As I have said over and over again in various comments on this forum, to the extent that dividends are paid in excess of cash flow, it results in immediate and irreparable harm to shareholders. To the extent that this is done as a matter of policy over a long period of time, shareholders are simply screwed.
In the sorry case of HTA, this reckless dividend policy contributed to an almost .75/share decline in book value over the course of just twelve months (from $7.71 in Q3 2009 to $6.98 as of Q3 2010), despite the fact that FFO increased by over 200% during the same period. In other words, HTA bought a lot of fancy looking real estate, but they weren't too careful about how much they paid for it,
and it didn't even come close to being accretive. In the warped world of non-traded REITs, the common excuse for this ridiculously poor performance is that the REIT needs time to "ramp up" and that after the "acquisition phase" a mature REIT will eventually cover its dividend. However, almost without exception, this is hardly ever true. HTA, which is now more than four years old, is a pathetic case in point.
Which brings me back to your original question: do I see what you see -- somethin' fishy going on at HTA?
Of course I do.
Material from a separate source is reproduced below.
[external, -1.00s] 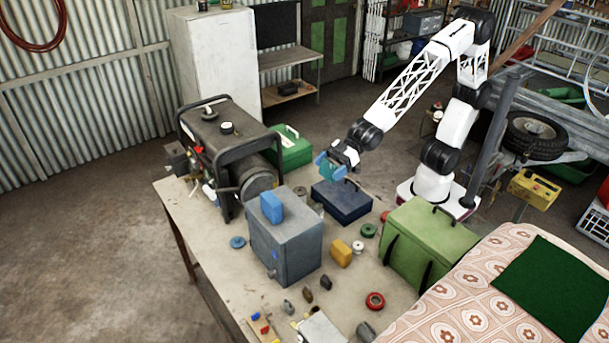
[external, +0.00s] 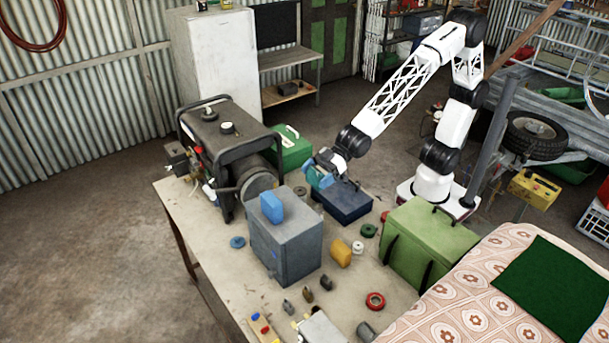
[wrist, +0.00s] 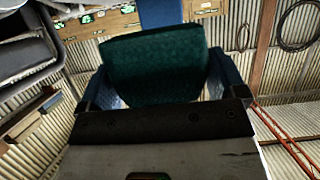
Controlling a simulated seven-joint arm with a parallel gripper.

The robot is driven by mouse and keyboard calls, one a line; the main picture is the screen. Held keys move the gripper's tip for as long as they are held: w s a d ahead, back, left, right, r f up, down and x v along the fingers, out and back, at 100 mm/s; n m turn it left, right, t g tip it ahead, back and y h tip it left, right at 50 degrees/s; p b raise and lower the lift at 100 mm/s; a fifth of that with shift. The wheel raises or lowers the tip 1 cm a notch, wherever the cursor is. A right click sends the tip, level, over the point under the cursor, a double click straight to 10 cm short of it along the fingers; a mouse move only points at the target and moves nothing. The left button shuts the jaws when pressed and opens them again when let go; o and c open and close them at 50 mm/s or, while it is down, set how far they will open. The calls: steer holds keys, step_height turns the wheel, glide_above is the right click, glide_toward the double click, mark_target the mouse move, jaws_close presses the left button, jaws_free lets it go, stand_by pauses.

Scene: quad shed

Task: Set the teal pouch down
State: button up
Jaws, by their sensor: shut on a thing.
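My gripper (external: 317,177) is shut on the teal pouch (wrist: 155,65). In the wrist view the dark teal pouch sits between the blue fingers, with its broad face towards the camera. In the external view only a small teal part shows between the fingers. The gripper is above the left end of the dark blue case (external: 343,201), on the table's far side. I cannot tell from these views whether the pouch touches anything below it.
A grey box (external: 290,250) with a blue block (external: 271,207) on top stands in front. The black generator (external: 228,150) and a green case (external: 292,148) stand left. A large green box (external: 425,240) stands right. Small items lie around a yellow canister (external: 341,253).

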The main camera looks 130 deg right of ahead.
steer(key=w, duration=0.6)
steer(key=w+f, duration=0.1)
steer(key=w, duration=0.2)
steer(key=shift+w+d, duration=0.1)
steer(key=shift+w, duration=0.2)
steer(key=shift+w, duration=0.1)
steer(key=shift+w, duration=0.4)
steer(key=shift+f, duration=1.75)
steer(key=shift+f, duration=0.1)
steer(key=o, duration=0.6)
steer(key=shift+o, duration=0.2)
At this point, the management internalization looks like nothing more than a change in control from one group of greedy insiders (Grubb, Andrea Biller, who indirectly owned 5% of the advisor, and Danny Prosky) to another group of greedy insiders (Peters and his obsequious board of directors). How else to explain the jump in Peters's base salary from $160,000/year to $500,000, and then one year later from $500,000/year to $750,000/year, almost immediately after the "internalization" occurred?
This is an increase in base salary of more than 300% within eighteen months --- and this doesn't even include the stock grants. Almost simultaneously, Peters was awarded an additional $1,000,000 per year in equity grants (for three years), which also entitled him to dividend income on the shares (totaling $217,500/year after the third year). Separately, Peters was awarded another $1 million worth of shares as part of a "retention" package, followed by the $11 million award contingent on the company's lack of proximity to the financial capital of Scottsdale, Arizona. And now comes this new, even more more lucrative stock grant. Eight million shares? Good grief!
The whole sham would be completely laughable if there weren't so many shareholders being fleeced in the process. Amazingly, among the reasons cited by the board for Peters's compensation largesse were the "quality of new acquisitions completed by the Company," the Company's "increasing distribution coverage," and "the overall financial strength and growth of the Company." Whose financial statements could the board have been reading, do you think?
They certainly couldn't have been looking at HTA's flimsy income statement and balance sheet. If so, how is it possible to miss the fact that almost 50% of HTA's dividend is being funded with debt, the fact that HTA had $178MM in short-term, variable rate debt maturing in 2011 (only $82MM of which had been addressed as of Q3 2010), and the fact that the Company's book value is heading south like a flock of warblers in December?
So,...getting closer to your "fishy" question - the noted healthcare merger you refer to is the Ventas's acquisition of Nationwide Health Properties ("NHP") in an all stock deal worth $7.4 billion. This was only the most recent in a number of large
Health care REIT deals this year and last. The Ventas/NHP deal, which was surely the largest, was announced on February 28th, and JP Morgan acted as NHP's financial advisor. Most significantly, in August of 2010, JP Morgan was also engaged as HTA's "lead strategic advisor in exploring actions to maximize shareholder value, including the assessment of various liquidity options." In English, this means JP Morgan was hired to sell the company, either through an IPO or an M&A transaction.
Thus, given JP Morgan's involvement in the sale of both NHP
and HTA, I would be very surprised if Peters and the HTA board were not extremely well tuned in to the possibility that HTA could be purchased by a more shareholder-friendly outfit, complete with a board that actually took its fiduciary duty to shareholders seriously. My guess is that this obscenely large stock grant was simply one more way to ensure that Peters got another swipe at the HTA honey pot if that happened. My further guess is that Ventas and others took a good look at HTA via JP Morgan, and Peters and the board knew it.
BTW, here's how that math would work, assuming all 10 million shares vest at $10/share upon a change in control. Assuming further that the 191,483,220 shares that HTA reported outstanding as of 11/11/2010 remains the same, the $100 million would be a land grab equal to .52/share by Peters and the board, yet they have absolutely no cash invested in the REIT and therefore no risk - unlike the real shareholders whom Peters happens to work for (but he obviously thinks it's the other way around). Bottom line: this obscenely large stock grant looks just like that hugely dilutive internalization fee that was
supposed to have been eliminated when Peters kicked out the crew from Grubb & Ellis....talk about smoke and mirrors!